I have this non linear operator $$H(p) = -\sum_{n=0}^ {\infty} p_n ln(p_n)$$ where $p_n$ are given by a function $p(n)$ when $n$ is a whole number.
I want to find what set of $p(n)$ makes $H(p)$ diverge, but that also have the following properties:
- Decreasing monotonic
- Positive in x>0
- No singularities
Some examples of functions in this set are:
- $\frac{1}{x+1}$
- $\frac{1}{ln(x)}$
- $\frac{1}{x^a+1}$ where $0<a<1$
Working on this I have developed the following hypothesis:
- Any function that decreases faster than $\frac{1}{n+1}$ makes H converge. For example all functions of the form $1/n^a$ with a>1 converge to $0$ faster than $1/n$ and yet make $H$ converge. $H(1/n^3)\approx-0.59$
- Any function that decreases slower than $\frac{1}{n+1}$ makes H diverge.
- $\frac{1}{n+1}$ makes H diverge the slowest
I haven't been able to disprove these hypothesis, but I haven't been able to prove them either, I just keep finding more examples that support them.
One idea I had was to transform $H(p)$ into an integral, solve it, and then I would just have to see what $p(n)$ makes $H(p)$ diverge.
$$H(p)=-\int_a^b p(n) ln(p(n))$$
But when I try to use integration by parts I just get the same thing I started with.
I've also tried to turn this problem around:
$$J(p)=H(1/p)=-\int_a^b \frac{1}{p_n} ln(\frac{1}{p_n})$$
and try to look for functions that make $J(p)$ converge, but I have been equally unsuccessful.

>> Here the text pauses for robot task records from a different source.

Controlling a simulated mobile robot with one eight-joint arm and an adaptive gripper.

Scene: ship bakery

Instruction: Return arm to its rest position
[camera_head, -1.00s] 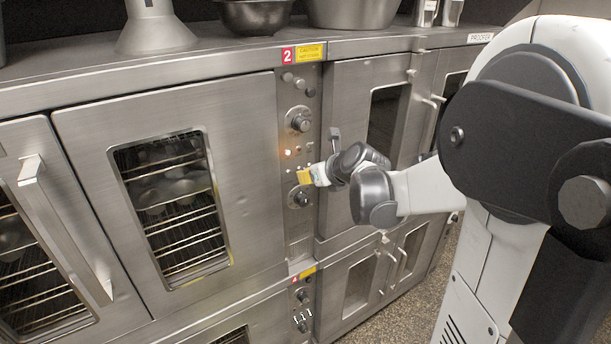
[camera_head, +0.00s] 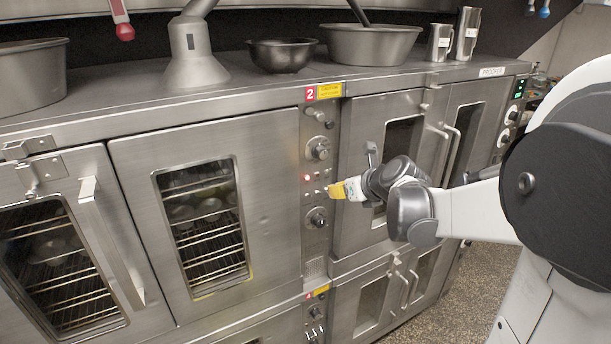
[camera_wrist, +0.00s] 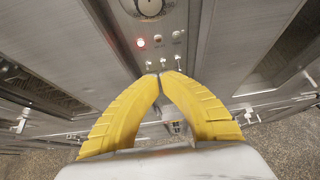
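My gripper (camera_head: 336,191) has yellow fingers and is in front of the control panel of oven 2. In the wrist view my gripper (camera_wrist: 163,75) has its fingertips together with nothing visible between them. My arm reaches in from the right in the head view, bent at the elbow and wrist. In the head view the lamp (camera_head: 307,177) is also lit red.
The left oven door (camera_head: 130,165) and the proofer doors (camera_head: 365,150) are shut; their handles stick out. Dials (camera_head: 318,149) project from the panel. Bowls (camera_head: 370,45) and metal cups (camera_head: 439,42) stand on top. Speckled floor (camera_head: 470,290) is open at lower right.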

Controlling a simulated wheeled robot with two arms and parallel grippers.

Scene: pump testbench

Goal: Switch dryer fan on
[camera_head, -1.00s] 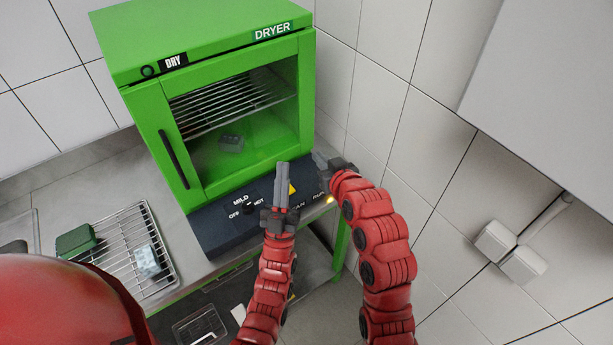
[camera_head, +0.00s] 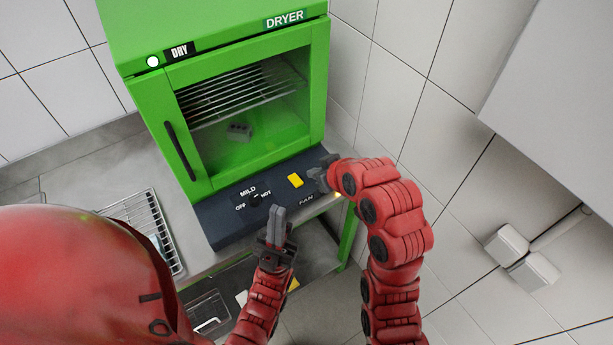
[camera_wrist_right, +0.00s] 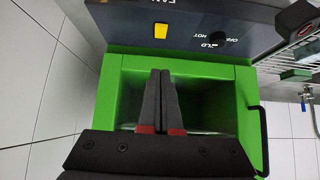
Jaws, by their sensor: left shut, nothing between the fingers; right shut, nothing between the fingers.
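The green dryer (camera_head: 145,105) stands on the bench with its door closed. Its dark control panel (camera_head: 222,228) runs along the front below the door. A yellow switch (camera_head: 295,180) sits on the panel above the FAN label; it also shows in the right wrist view (camera_wrist_right: 160,31). A black knob (camera_head: 255,199) with OFF, MILD and HOT marks is left of it. My left gripper (camera_head: 279,213) is shut and empty, just in front of the knob. My right gripper (camera_head: 318,174) is shut and empty, just right of the yellow switch; its fingers (camera_wrist_right: 160,76) point toward the panel in the wrist view.
A round DRY lamp (camera_head: 153,61) on the dryer's top left is bright. A grey block (camera_head: 239,131) lies inside the dryer. A wire rack (camera_head: 148,212) lies on the bench at left. A tiled wall (camera_head: 400,85) bounds the right side.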

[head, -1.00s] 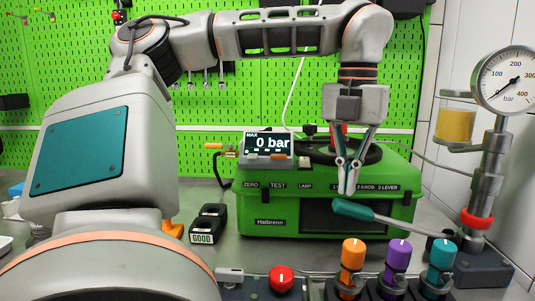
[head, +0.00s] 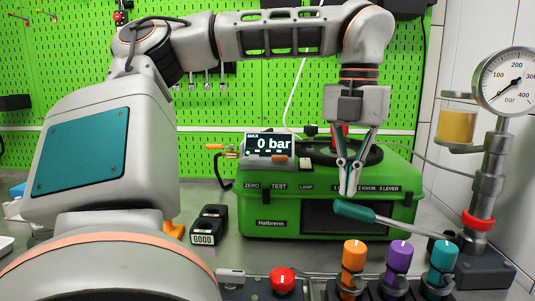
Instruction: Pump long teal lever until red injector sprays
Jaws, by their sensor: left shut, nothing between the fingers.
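The long teal lever (head: 355,210) reaches left from the pump base at the right, its handle in front of the green tester. My left gripper (head: 347,193) is shut and empty just above the handle's left end; I cannot tell whether it touches. The red injector (head: 340,133) stands on top of the green tester (head: 265,209), partly hidden behind my gripper. No spray shows. The display (head: 267,143) reads 0 bar. The pressure gauge (head: 508,82) stands at the right on its metal column. My right gripper is not in view.
Orange (head: 354,256), purple (head: 398,258) and teal (head: 442,256) knobs stand in a row at the front right. A red button (head: 282,280) is left of them. A small black counter (head: 208,224) lies left of the tester. A yellow fluid cup (head: 457,125) hangs beside the gauge column.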

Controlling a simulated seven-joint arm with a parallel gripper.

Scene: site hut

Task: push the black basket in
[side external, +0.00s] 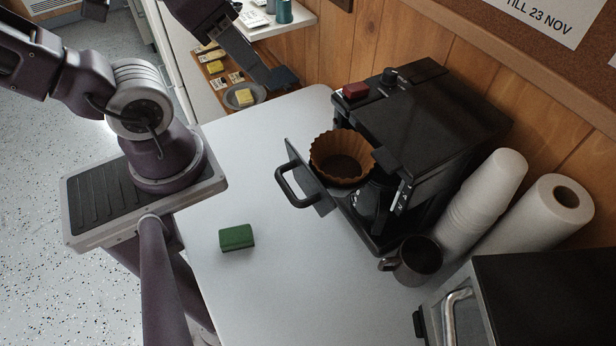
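The black basket (318,190) sticks out of the front of the black coffee machine (435,110), with its looped handle (287,182) facing left. A brown fluted paper filter (342,158) sits in the basket and looks empty. The basket's inner end is hidden by the filter and the machine. My gripper (284,78) is up and to the left of the machine, apart from the basket and its handle. It is seen small and dark from the side, so the gap between its fingers cannot be made out.
A green sponge (236,237) lies on the white table (240,180). A dark mug (417,261), stacked white cups (482,205) and a paper roll (540,220) stand right of the machine. A steel-fronted appliance (465,310) is at bottom right. The table left of the handle is clear.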

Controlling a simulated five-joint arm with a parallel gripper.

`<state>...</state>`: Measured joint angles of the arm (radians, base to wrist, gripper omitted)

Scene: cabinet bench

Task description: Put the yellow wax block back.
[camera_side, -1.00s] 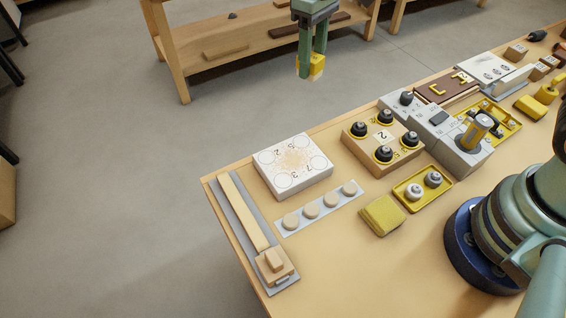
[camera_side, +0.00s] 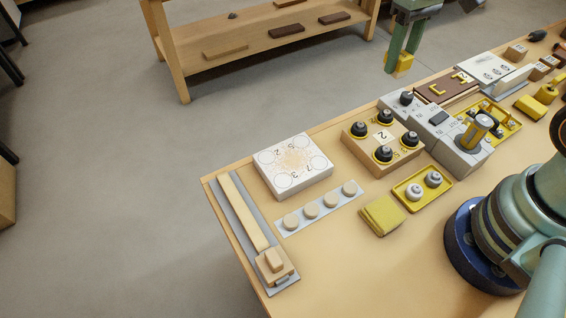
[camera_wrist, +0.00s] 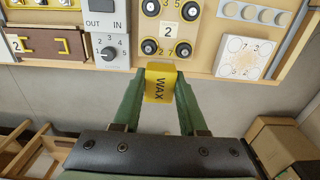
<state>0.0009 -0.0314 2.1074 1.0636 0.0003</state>
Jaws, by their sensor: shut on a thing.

Finally I've tried to find a function that tells me how fast $H(p)$ grows based on how fast $p(n)$ grows, given that I have reasons to believe this function grows as the growth of p(n) decreases until it reaches a maximum at $p(n)=\frac{1}{n}$ where it begins to decrease. But I haven't been able to find that function despite gleaming its behavior.
How can I prove or disprove my hypothesis?
Edit:
Since $\int_0^\infty log(x)dx$ diverges I think all I need is to multiply it by a function that also diverges in that range. So my set would be the functions that:
- Decreasing monotonic
- Positive in x>0
- No singularities
- Diverges in $\int_0^\infty f(x)dx$
'Anything slower that $(n+1)^{-1}$' is essentially $(n+1)^{-1+\epsilon}\quad(\epsilon>0)$, if I'm not missing something.
So plugging it in, and switch to integration:
$$ \begin{align} -\sum_{n=0}^ {\infty} p_n \ln(p_n)&= -\sum_{n=0}^ {\infty} (n+1)^{-1+\epsilon} \ln(n+1) (-1+\epsilon)\\ &\ge -\int_1^\infty (m)^{-1+\epsilon} \ln m (-1+\epsilon) \mathrm dm\\ &= \frac{1+\epsilon}{\epsilon^2} \end{align} $$
Which tends to infinity as $\epsilon\to0^+$.